All in a good cause, of course. Raising a local saint to prominence gave a big boost to the prestige of Florence and its bishopric:
He was a citizen of Florence and a most holy man. And God granted him many miracles, he revived the dead and it is believed because of his merits our city was liberated from the Goths.
In 1331, the body of St Zenobius was exhumed from the crypt of the early Duomo and re-entombed in a sepulcher in the middle of the central nave (he will be moved again in 1439, finally coming to rest in a chapel directly behind the main altar, known today as the Tribuna di San Zanobi). Anyway, digging down under the altar, they found the saint's relics, and
... removed some of the saint's skull and , and had it nobly placed in a head of silver, made in the likeness of the face and head of the saint , so that each year on his feast day it could be shown to the people with great solemnity.
That's the silver reliquary bust (signed by the Florentine silversmith Andrea Arditi) pictured at the top of this post.

Generally, the mid-14th century was a time of great renewed interest in the Florentine bishop-saint. Fittingly, a new life of Zenobius was composed by a monk named Biagio, and it was stuffed full of miracles.

St Zenobius brought back to life five dead people, we are told, including the child who was run over by a cart as he played in front of the cathedral. His distraught mother (a widow, of course) wailed and groaned until St Zenobius' prayers revived him -- a miracle pictured left by the Florentine painter Benozzo Gozzoli.

None of this is surprising. Florence, to be sure, was not alone in so blatantly manufacturing miracles performed by its local bishop-saint. Many other Italian cities did the same. But Florence shows itself to be more imaginative -- and perhaps more agressive -- in displaying its civic pride.

Even so, what happened next is a surprise.

From Zenobius to the Girolami

If you look carefully at the shoulders of the reliquary bust of St Zenobius (top left), you will see both are marked with the same coats of arms -- argent, a sable saltire, with a bishop's mitre above. These coats of arms belong to the Girolami family, a rich Florentine clan of merchants (wool, silk, linen) and international bankers. Their presence there indicates that a member of the Girolami family -- and not the church -- was responsible for the manufacture of the reliquary and, also, that the Girolami claimed the saint as a member of their family!
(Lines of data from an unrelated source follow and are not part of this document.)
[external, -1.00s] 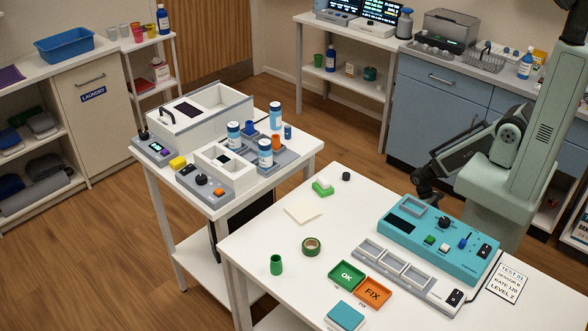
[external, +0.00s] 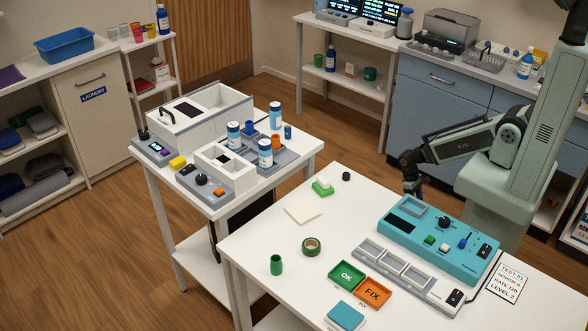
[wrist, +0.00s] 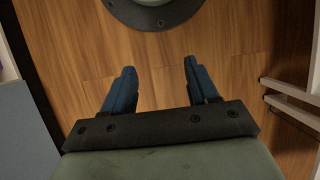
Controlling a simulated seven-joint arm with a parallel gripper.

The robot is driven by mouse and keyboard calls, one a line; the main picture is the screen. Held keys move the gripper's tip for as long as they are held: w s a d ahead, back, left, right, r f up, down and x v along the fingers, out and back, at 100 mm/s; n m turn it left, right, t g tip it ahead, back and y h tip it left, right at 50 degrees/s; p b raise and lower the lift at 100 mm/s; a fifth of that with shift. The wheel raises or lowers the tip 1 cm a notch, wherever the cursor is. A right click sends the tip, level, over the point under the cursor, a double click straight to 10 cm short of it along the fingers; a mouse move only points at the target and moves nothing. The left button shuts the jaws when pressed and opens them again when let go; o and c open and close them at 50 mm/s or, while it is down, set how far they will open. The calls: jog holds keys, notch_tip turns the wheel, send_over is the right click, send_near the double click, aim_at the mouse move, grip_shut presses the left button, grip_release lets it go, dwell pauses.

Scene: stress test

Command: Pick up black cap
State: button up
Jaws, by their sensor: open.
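A small black cap (external: 346,176) stands on the white table near its back edge, right of a green and white block. My gripper (external: 412,191) is beyond the table's back edge, to the right of the cap and apart from it. Its fingers are small and dark in the external view. In the wrist view my gripper (wrist: 159,70) is open, with two blue fingers spread and only wooden floor between them. The cap does not show in the wrist view.
The white table (external: 262,226) also holds a green and white block (external: 323,187), a paper note (external: 303,210), a green tape roll (external: 312,247), a green cup (external: 276,265), a grey tray (external: 408,277) and a teal control box (external: 438,239). The cap's surroundings are mostly clear.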

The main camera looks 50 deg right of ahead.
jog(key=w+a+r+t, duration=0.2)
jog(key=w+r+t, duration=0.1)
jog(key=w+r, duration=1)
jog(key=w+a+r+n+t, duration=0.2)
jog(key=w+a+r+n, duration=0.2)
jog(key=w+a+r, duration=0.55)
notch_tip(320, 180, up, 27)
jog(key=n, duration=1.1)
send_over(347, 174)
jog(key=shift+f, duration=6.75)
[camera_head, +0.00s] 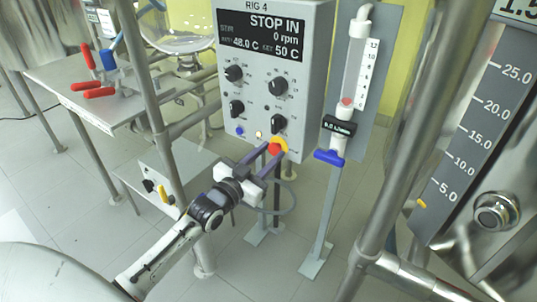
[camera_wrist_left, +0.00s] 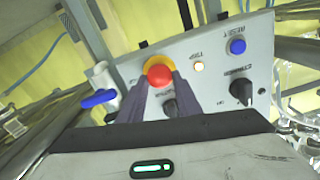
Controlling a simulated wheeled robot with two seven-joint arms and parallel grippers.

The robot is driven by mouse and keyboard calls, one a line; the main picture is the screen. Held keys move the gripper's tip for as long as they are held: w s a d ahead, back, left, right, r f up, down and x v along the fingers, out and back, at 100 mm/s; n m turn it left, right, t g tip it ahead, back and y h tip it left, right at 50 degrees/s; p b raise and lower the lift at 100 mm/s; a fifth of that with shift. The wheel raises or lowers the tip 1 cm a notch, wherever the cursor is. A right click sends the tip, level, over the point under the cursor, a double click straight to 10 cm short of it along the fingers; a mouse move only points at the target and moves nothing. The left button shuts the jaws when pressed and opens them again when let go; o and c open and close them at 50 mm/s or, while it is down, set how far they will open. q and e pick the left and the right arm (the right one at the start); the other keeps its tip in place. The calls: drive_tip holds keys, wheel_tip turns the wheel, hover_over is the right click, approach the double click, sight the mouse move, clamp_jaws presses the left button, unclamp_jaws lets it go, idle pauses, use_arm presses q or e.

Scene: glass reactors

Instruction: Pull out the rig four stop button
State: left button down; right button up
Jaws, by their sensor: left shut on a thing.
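The rig four stop button is a red mushroom head (camera_head: 275,148) on a yellow ring (camera_head: 282,143), at the lower right of the grey RIG 4 control box (camera_head: 312,75). The box's display (camera_head: 262,38) reads STOP IN and 0 rpm. My left gripper (camera_head: 270,153) reaches up to the button and is shut on its red head. In the left wrist view the red head (camera_wrist_left: 159,74) sits between the two dark finger ends, with the yellow ring behind it. My right gripper is not in view.
Black knobs (camera_head: 278,124), a lit amber lamp (camera_head: 259,135) and a blue reset button (camera_head: 239,131) are near the stop button. A flow meter with a blue handle (camera_head: 329,157) stands to the right. Metal posts (camera_head: 405,130) flank the box.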

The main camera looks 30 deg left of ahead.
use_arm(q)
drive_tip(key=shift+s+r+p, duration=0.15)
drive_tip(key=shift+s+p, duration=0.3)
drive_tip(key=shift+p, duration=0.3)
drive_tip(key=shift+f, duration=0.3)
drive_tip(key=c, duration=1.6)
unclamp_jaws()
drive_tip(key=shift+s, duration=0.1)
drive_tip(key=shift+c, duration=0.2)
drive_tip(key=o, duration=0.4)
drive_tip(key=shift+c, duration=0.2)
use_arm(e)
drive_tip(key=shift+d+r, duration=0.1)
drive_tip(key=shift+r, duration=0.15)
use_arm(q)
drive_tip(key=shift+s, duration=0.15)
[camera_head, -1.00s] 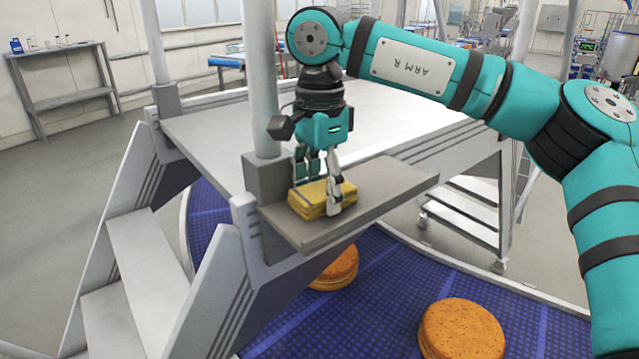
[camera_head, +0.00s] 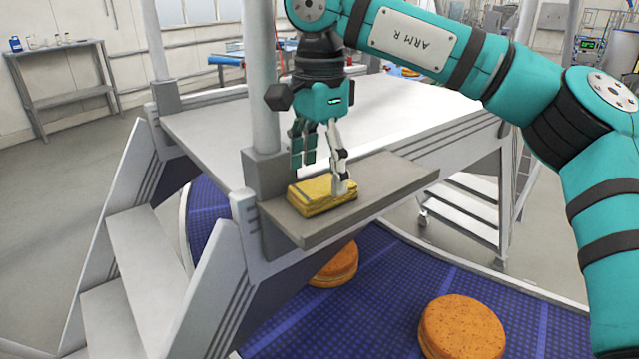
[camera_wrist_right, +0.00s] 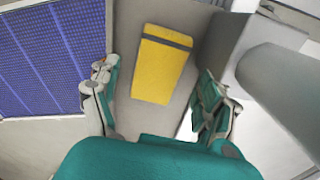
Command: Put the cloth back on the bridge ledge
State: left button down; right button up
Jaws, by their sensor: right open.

The Girolami arms and the arms of St Zenobius are identical because the family traced its lineage back to the saint's father, Lucianus. Indeed, the family was known as the "Girolami of the Bishop" because of its special relationship with the early bishop. The relationship grew stronger over the years: in 1475, a Filipo Girolami commissioned a new 'Life of Zenobius'. Just two years later, his brother Francesco paid for the translation of the Latin 11th-century 'Life of Zenobius' into Italian. Both made clear that the saint was Girolami born and bred.

From Zenobius to Zenobia

Not to mention, this being the early Renaissance, that some clever Girolami had been reading his Latin Historiae Augustae and pondered the triumph of the Emperor Aurelian over Queen Zenobia:
And so [Zenobia] was led in triumph with such magnificence that the Roman people had never seen a more splendid parade. For she was adorned with gems so huge that she laboured under the weight of her ornaments. Her feet were bound with shackles of gold and her hands with golden fetters, and even on her neck she wore a chain of gold. Her life was granted her by Aurelian, and they say that thereafter she lived with her children in the manner of a Roman matron on an estate that had been presented to her at Tibur, which even to this day is still called Zenobia....
All that gold must have impressed the bankers. So, it took no great leap of Girolami faith to extend the family's ancestry back through Zenobius to Zenobia's children -- who had, presumably, lived happily-ever-after in Rome. Why else would the names be so similar? Zenobius, male. Zenobia, female. A perfect match. And Florence isn't all that far from Rome. So, the Girolami family claimed that they -- and St Zenobius alike -- were the descendants of Zenobia, Queen of Palmyra.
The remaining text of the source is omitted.